CO NAS nie zabije to. . .

"Nie sztuką jest upaść, sztuką jest się podnieść". Każdy z nas, no prawie, zna to powiedzenie. Czy każdy z nas, no prawie, może powiedzieć, że chociaż raz w życiu był w trudnej sytuacji?  Ludzie na okrągło stwarzają okazje, by ich obserwować. To, jak sobie radzą  z przeciwnościami przerastającymi ich możliwości, jak bardzo są one różne i jak różnie wpływają na nas, widać na przykładach wielu życiowych historii. 

Tak się złożyło, że nigdy w swoim życiu nie poznałam nikogo, kto za każdym razem wychodziłby cało z każdej opresji. Chyba takich ludzi po prostu nie ma. Wiem jednak, że życie nie rozpieszcza. By być szczęśliwym, trzeba temu szczęściu pomagać. Wytrwale, cierpliwie i przez całe życie. Każdego może coś spotkać, ból, choroba, jakaś wielka osobista tragedia, która doprowadza do ciężkiej rozpaczy. 

 Albo więc mierzymy się z tym, albo jesteśmy gotowi się poddać. Właśnie w takich sytuacjach kształtuje się ludzki charakter. Tylko w takich. Tak myślę. Żyjąc w pozornym szczęściu, bez negatywnych "atrakcji" życiowych,  człowiek niczego się nie nauczy. Porażka zawodowa, jakieś rozczarowanie, trauma po rozstaniu, zmaganie się z codziennością, to są doświadczenia, dzięki którym każdy może wyjść na prostą, na silniejszego człowieka. 
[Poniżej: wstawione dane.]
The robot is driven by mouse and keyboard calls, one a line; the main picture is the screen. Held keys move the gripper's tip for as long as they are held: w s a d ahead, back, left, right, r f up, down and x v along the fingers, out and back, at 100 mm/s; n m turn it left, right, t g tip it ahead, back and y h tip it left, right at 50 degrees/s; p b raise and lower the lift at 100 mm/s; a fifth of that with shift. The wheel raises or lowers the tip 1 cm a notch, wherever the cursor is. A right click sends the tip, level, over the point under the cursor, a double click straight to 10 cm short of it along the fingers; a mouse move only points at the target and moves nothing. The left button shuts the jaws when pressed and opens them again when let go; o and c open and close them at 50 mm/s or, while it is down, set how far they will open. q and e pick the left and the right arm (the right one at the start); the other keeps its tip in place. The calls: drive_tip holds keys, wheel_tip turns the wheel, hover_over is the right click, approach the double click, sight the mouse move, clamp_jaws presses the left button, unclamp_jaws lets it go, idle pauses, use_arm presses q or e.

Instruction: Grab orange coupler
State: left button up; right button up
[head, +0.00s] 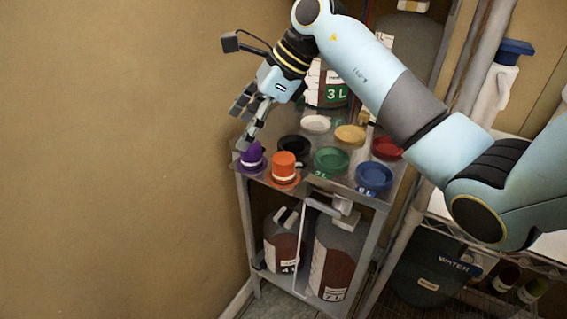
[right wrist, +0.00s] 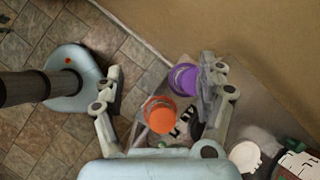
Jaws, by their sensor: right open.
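The orange coupler (head: 285,168) stands at the front left of the metal cart's top, a cap-like piece with a wide brim. In the right wrist view the orange coupler (right wrist: 160,115) shows between the two fingers, nearer the palm in the picture. My right gripper (head: 243,122) is open and empty, above and behind the couplers at the cart's left edge. The purple coupler (head: 251,157) stands just left of the orange one, partly hidden by a finger. In the right wrist view the purple coupler (right wrist: 183,79) is close beside the right finger. My left gripper is not in view.
A black ring (head: 294,147), green lid (head: 331,160), blue lid (head: 374,177), red lid (head: 387,148), tan lid (head: 350,134) and white lid (head: 316,124) lie on the cart top. A 3 L jug (head: 335,94) stands behind. The wall is close at the left.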

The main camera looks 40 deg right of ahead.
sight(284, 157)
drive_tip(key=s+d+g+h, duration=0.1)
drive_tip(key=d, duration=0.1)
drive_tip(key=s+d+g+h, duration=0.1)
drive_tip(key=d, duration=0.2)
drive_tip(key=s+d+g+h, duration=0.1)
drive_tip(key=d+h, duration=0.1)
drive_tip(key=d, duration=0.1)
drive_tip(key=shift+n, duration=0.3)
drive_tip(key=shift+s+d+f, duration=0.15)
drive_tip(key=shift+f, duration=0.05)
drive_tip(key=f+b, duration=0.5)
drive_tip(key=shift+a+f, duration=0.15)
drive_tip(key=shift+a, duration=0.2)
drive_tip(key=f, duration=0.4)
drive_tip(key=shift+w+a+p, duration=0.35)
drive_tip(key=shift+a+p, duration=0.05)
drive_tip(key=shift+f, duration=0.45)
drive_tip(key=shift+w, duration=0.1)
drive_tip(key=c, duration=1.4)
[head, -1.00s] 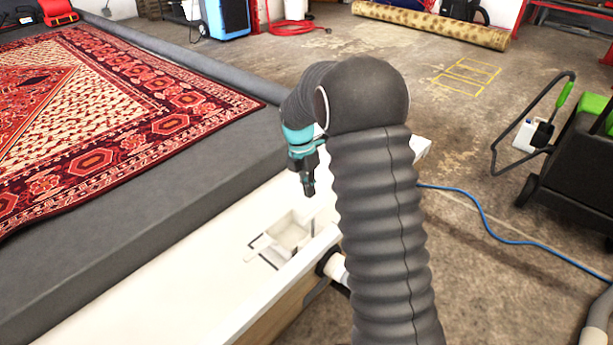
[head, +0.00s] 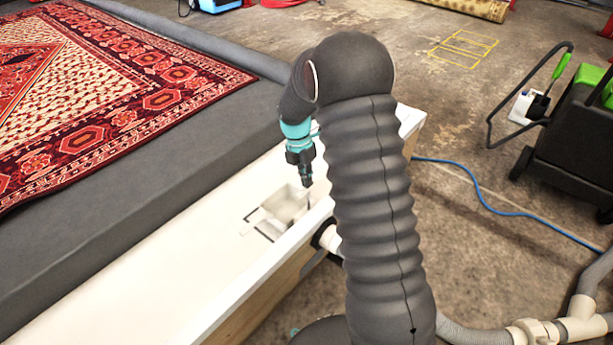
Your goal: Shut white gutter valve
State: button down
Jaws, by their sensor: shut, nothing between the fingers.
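The white gutter (head: 150,262) runs diagonally along the grey platform. A square recess (head: 286,204) is sunk into its floor, with a small white plate (head: 262,222) at its left side and dark slots around it. This plate looks like the gutter valve, but it is small and I cannot tell for certain. The recess shows open. My gripper (head: 307,182) points down with its fingers shut and empty, over the far right side of the recess. I cannot tell whether the fingertips touch anything. My arm hides the gutter's right part.
A white pipe stub (head: 330,238) with a dark collar leaves the gutter's outer side. A red patterned rug (head: 110,90) lies on the platform (head: 150,185). A blue hose (head: 480,195), a black cart (head: 570,150) and grey pipes (head: 560,330) are on the floor at right.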

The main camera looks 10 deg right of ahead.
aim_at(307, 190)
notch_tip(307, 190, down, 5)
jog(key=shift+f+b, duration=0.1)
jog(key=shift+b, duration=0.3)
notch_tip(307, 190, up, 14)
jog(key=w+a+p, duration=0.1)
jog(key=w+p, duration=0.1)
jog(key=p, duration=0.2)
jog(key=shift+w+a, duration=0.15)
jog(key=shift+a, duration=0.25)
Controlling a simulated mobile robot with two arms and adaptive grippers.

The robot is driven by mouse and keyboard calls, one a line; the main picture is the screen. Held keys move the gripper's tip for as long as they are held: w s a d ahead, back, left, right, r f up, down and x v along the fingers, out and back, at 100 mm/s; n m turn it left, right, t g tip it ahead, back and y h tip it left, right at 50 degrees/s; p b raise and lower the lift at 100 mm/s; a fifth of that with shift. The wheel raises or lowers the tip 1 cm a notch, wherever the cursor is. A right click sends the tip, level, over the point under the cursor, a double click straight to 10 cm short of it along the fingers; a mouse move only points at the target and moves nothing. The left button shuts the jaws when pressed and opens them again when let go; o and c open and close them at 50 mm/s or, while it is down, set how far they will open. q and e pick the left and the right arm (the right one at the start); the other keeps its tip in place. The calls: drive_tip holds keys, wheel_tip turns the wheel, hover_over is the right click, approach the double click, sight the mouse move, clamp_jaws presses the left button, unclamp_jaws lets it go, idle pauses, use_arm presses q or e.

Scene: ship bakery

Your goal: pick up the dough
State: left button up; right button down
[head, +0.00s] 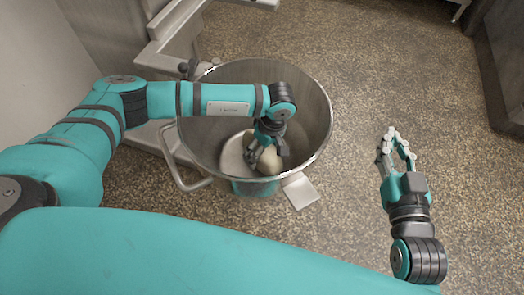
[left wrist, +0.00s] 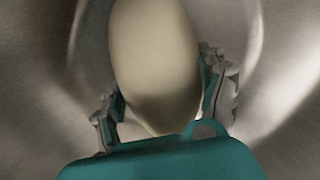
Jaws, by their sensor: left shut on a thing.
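The dough (head: 268,161) is a pale, smooth, rounded lump inside a large metal mixing bowl (head: 318,115). My left arm reaches over the bowl's rim from the left, and my left gripper (head: 262,158) is down inside, at the dough. In the left wrist view the dough (left wrist: 155,60) fills the middle, with the left gripper's fingers (left wrist: 165,100) on either side of it. The gripper is shut on the dough; the exact contact points are partly hidden. My right gripper (head: 395,146) is open and empty, to the right of the bowl, above the floor.
The bowl has a looped handle (head: 181,172) at its left and a flat metal tab (head: 300,190) at its lower right. A pale metal machine frame (head: 172,40) stands behind and to the left. The speckled floor (head: 400,70) is clear on the right.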

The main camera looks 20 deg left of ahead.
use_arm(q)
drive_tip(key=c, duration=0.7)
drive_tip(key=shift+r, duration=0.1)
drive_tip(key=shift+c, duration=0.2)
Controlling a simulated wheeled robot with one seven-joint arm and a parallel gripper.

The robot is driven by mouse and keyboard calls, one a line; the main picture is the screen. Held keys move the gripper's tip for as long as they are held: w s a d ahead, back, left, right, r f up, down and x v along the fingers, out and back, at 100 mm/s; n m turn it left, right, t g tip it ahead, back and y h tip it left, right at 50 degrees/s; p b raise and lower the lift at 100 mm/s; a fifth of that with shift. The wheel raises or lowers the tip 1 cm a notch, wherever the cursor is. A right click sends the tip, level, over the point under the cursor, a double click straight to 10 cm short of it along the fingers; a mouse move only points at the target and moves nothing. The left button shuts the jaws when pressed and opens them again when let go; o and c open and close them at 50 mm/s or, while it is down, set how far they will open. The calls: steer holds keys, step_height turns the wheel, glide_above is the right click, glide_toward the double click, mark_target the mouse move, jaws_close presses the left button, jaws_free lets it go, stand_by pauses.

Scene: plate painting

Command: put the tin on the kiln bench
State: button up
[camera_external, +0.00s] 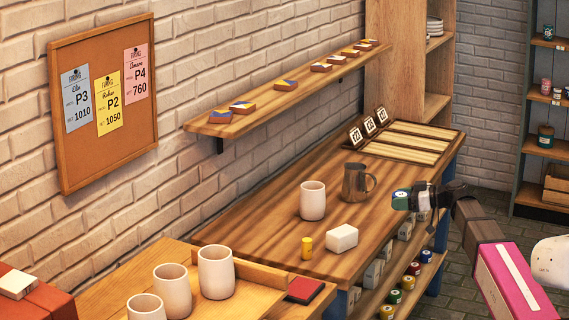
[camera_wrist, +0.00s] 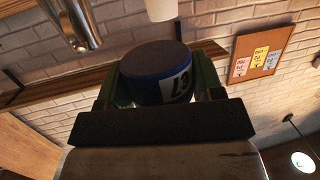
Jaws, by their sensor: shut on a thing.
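My gripper (camera_external: 408,200) is shut on a small round tin (camera_external: 400,199) and holds it over the right front edge of the long wooden bench (camera_external: 255,232). In the wrist view the tin (camera_wrist: 155,72) has a dark flat end, a blue side and a white label with dark figures, partly hidden by the fingers. Its height above the bench top is hard to tell. No label in view names a kiln bench, so I cannot tell whether this bench is it.
Several tins (camera_external: 408,283) stand on a lower shelf.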

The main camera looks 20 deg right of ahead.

Zatem pytanie, czy cierpienie uszlachetnia? Niektórzy po przebytej traumie czują, że poprawiają się im relacje z rodziną, lub z zewnętrznym środowiskiem. Dostrzegają, albo próbują dostrzec nowe życiowe szans. Może po fakcie czują się wtedy lepiej psychicznie? Tylko czy tak jest zawsze? Nie da się podnieść bez złych i niechcianych doświadczeń? Tak mówi psychologia. Ale czy psychologia ma zawsze rację? 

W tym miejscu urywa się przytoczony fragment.